Best sound

MP3, WMA, Wave?

Hi again,

Does anybody know what kind of format doesn’t change the music? I’ve got the idea that MP3 makes the music a little bit “waterly”. I put the music on internet so it must be a format that’s for everyone easy to download. Thanks! Maria :)

Well, I guess the choice is only between MP3 or WMA. Wave is much too big…

Maria,

both mp3 and wma (and ogg) are so-called “lossy” formats, so the resulting packed audio file lacks something the original had. How much and how audibly, depends on the conversion settings.

I’ve mainly dealt with mp3 (the most common format). It gives decent (ie. pretty listenable) results at 128 kbps setting. 192 kbps setting is better, almost cd-like, but the compression is still audible at long reverb tails etc.

It’s always the compromise between the audio quality and the downloadability. As usual, try different formats with different settings and listen the results with different computers to find out what suits your needs.

There are some lossless compression formats like Monkey’s Audio (.ape) and flac, but the resulting files are much bigger.
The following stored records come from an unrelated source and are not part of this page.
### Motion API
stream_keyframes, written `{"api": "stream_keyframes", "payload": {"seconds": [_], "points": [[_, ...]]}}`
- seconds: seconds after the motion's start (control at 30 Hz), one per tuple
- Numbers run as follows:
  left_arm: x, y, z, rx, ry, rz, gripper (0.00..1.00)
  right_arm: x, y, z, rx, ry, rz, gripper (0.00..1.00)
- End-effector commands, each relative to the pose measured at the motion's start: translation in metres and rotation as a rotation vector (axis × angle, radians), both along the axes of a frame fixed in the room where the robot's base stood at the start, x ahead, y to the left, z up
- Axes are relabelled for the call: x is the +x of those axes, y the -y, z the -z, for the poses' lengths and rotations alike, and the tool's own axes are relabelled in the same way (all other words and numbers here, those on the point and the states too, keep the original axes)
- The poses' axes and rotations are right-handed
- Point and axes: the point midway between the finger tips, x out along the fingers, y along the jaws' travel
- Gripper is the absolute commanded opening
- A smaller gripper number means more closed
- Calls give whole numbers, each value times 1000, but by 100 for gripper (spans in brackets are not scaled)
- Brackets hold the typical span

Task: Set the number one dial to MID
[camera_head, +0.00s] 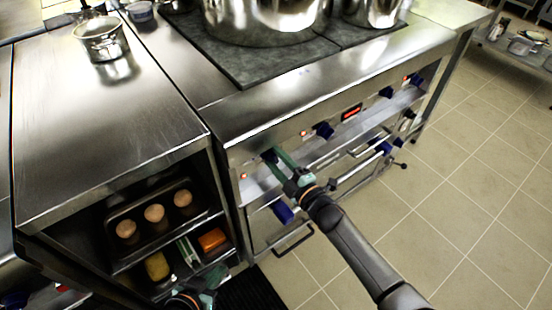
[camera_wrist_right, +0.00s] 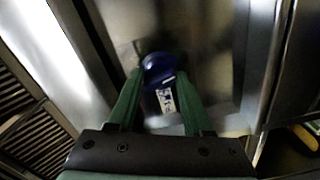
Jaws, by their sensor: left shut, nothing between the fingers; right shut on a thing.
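A blue dial (camera_head: 268,154) sits at the left end of the stove's upper front panel, mostly hidden by my right gripper (camera_head: 273,158) in the head view. In the right wrist view the dark blue dial (camera_wrist_right: 158,68) lies between the green fingers of my right gripper (camera_wrist_right: 160,76), which is shut on it. A small white patch with dark marks (camera_wrist_right: 166,100) shows just below the knob; I cannot read it. No number or MID mark is legible. My left gripper (camera_head: 205,287) is low at the bottom edge, in front of the shelves, shut and empty.
More blue dials, one here (camera_head: 323,130), line the panel beside a red display (camera_head: 351,112). A lower blue knob (camera_head: 283,212) and oven handles are below. Large pots (camera_head: 265,22) stand on the stove.

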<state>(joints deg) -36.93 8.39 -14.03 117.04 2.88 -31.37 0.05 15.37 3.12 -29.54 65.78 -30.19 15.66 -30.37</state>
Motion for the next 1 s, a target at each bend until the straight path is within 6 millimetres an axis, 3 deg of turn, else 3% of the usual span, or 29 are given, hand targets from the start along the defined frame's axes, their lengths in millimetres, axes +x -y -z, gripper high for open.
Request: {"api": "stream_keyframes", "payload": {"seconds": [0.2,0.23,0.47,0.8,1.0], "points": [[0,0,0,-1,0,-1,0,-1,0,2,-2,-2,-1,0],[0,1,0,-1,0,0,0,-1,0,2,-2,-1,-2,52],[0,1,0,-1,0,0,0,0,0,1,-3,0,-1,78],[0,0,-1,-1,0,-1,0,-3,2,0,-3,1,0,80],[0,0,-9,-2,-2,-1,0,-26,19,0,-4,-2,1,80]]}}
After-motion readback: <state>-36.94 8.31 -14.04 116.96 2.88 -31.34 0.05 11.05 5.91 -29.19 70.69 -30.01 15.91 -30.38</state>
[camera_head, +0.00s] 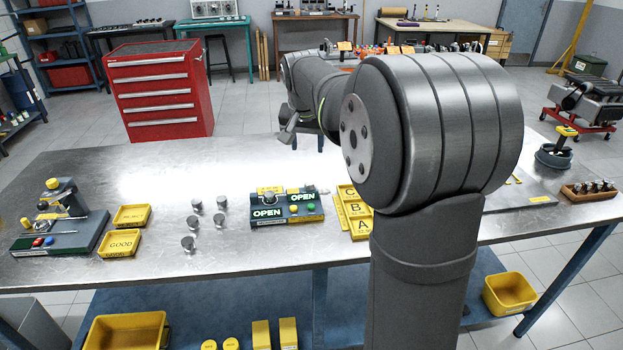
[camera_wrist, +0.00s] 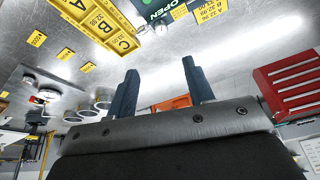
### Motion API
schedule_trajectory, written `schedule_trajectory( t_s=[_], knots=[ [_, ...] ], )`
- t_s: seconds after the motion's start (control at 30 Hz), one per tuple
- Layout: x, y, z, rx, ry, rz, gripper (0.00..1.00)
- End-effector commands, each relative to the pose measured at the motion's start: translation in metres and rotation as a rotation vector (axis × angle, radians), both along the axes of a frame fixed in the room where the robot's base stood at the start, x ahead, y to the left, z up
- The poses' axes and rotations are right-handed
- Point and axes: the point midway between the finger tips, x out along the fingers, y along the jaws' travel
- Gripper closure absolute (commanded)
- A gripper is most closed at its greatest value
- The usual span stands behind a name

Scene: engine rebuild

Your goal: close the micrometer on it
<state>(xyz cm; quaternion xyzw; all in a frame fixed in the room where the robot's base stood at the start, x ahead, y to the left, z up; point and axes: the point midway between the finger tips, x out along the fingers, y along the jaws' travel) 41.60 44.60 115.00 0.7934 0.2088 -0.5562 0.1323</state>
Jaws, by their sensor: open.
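The micrometer station (camera_head: 298,212) is a dark block on the steel bench with two lit green OPEN signs, a yellow label and small coloured buttons. A small round metal part (camera_head: 269,198) appears to sit at its left end, but whether it is between the measuring faces is too small to tell. The station's corner with an OPEN sign (camera_wrist: 163,10) shows at the top edge of the wrist view. My gripper (camera_wrist: 160,82) is open with nothing between its fingers, apart from the station. In the head view my arm largely hides it.
Several loose metal cylinders (camera_head: 219,220) stand left of the station. A yellow GOOD tray (camera_head: 121,243), a REJECT tray (camera_head: 132,215) and a gauge stand (camera_head: 62,220) lie further left. The yellow A-B-C tray (camera_head: 358,229) is close on the station's right, partly behind my arm.

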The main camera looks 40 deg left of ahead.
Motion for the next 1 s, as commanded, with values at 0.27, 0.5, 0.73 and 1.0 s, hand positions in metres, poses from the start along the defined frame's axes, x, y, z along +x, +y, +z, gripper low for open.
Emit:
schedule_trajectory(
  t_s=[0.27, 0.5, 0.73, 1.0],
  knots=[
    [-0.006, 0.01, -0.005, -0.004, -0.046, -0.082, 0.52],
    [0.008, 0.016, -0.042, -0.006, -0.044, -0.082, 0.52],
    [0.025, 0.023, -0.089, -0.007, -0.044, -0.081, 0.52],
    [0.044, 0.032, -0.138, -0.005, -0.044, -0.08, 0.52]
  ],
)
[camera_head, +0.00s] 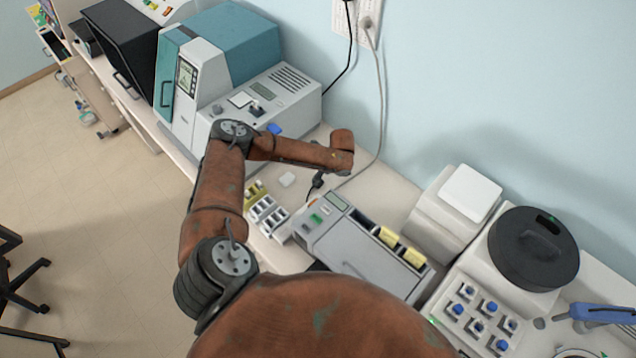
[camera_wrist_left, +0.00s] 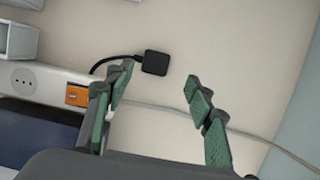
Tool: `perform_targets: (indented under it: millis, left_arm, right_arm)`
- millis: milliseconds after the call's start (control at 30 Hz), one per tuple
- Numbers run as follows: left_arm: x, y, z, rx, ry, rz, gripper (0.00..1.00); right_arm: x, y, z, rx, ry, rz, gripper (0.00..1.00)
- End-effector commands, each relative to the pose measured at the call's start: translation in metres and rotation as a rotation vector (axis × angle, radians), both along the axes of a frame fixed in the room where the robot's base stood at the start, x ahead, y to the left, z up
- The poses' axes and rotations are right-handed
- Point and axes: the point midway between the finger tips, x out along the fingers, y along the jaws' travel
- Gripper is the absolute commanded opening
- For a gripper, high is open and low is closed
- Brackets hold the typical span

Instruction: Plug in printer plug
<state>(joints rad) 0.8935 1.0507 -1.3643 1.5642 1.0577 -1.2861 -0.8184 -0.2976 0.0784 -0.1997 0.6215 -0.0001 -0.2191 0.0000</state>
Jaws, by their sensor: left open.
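A small black square plug (camera_wrist_left: 155,62) lies on the pale bench in the left wrist view. A black cable runs from its left side. My left gripper (camera_wrist_left: 158,80) is open, with its green-padded fingers on either side of the space just below the plug; nothing is held. A white socket strip (camera_wrist_left: 25,80) with an orange switch (camera_wrist_left: 77,96) is at the left, beside the left finger. My right gripper is not in view.
A teal and white machine (camera_head: 235,70) stands at the back left of the bench. Wall outlets (camera_head: 370,18) hold cables that run down the wall. A black-lidded round device (camera_head: 533,247) and a rack of blue-capped vials (camera_head: 480,318) stand at the right.

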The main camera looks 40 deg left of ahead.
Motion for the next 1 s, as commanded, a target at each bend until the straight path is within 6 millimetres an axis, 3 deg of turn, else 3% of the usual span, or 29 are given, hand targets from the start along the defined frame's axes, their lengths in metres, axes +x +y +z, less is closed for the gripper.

Monkey’s Audio about halves the size of the original wav file.

Hope this helps.

- Mwah

You could also try the lossless format shorten (.shn):

http://www.etree.org/shncom.html

But like ape and flac it only about halves the file size. Mwah is right that 192kbps mp3 still sounds good, personally I go for 160kbps (stereo) for the best balance between size and quality.

It’s maybe a stupid question but I would really like to know: when I convert a song to mp3 I can choose the quality. 196 sounds allright but I know the songs too good, maybe I hear things because I think I hear them. When I choose 196 it should be “better quality” the converterprogramm says so. My question is better quality than usual mp3, better quality than the track I converted (I can’t imagine), or does it change something in the music. What does the programm do exactly with the music while converting? Or is it easy: the higher the KBPS is, the more the song sounds like the original? Thanks Maria!:)

Quote (maria @ Jan. 22 2005,10:17)
Or is it easy: the higher the KBPS is, the more the song sounds like the original?

You're right. The higher the Kb, the better the quality. I usually use 160 because it keeps it fairly small and you don't hear too many artifacts. I can always hear the cymbals getting destroyed @ 128Kbs not as bad @ 160.

Using the Windows Media Player v9 codec, you can convert to VBR lossless wma files, though these will of course be larger than the lossy files. DBPoweramp is a program that supports this.

Some mp3 encoders can give better quality results than others, too. The one that used to come bundled with N (when you select “also create an mp3 version” during mixdown) was quite poor in comparison to Lame, which gave me a cleaner sound at the same bitrate levels.

http://www.goldwave.com/release.php#download

I didn’t know you could create lossless .wma’s! I’m going to give that a go.

I’m with jmccullo, the WMA format using VBR is superior to MP3 IMO and the size difference is negligible. However, I am pretty sure that VBR WMAs are lossy though. I find VBR 90 or 75 to be the sweet spots for size vs quality.

The Windows Media Audio 9.1 codec, downloadable from here allows lossless VBR creation of wma files - see below.

If you want a format that “dont change the music” but that use less space than normal wave files, you can try with FLAC that is a “lossless” format, it compress the wave data without touch it quality.

luck!

Great, really great, enough stuff to trie, Thanks guys!!!:)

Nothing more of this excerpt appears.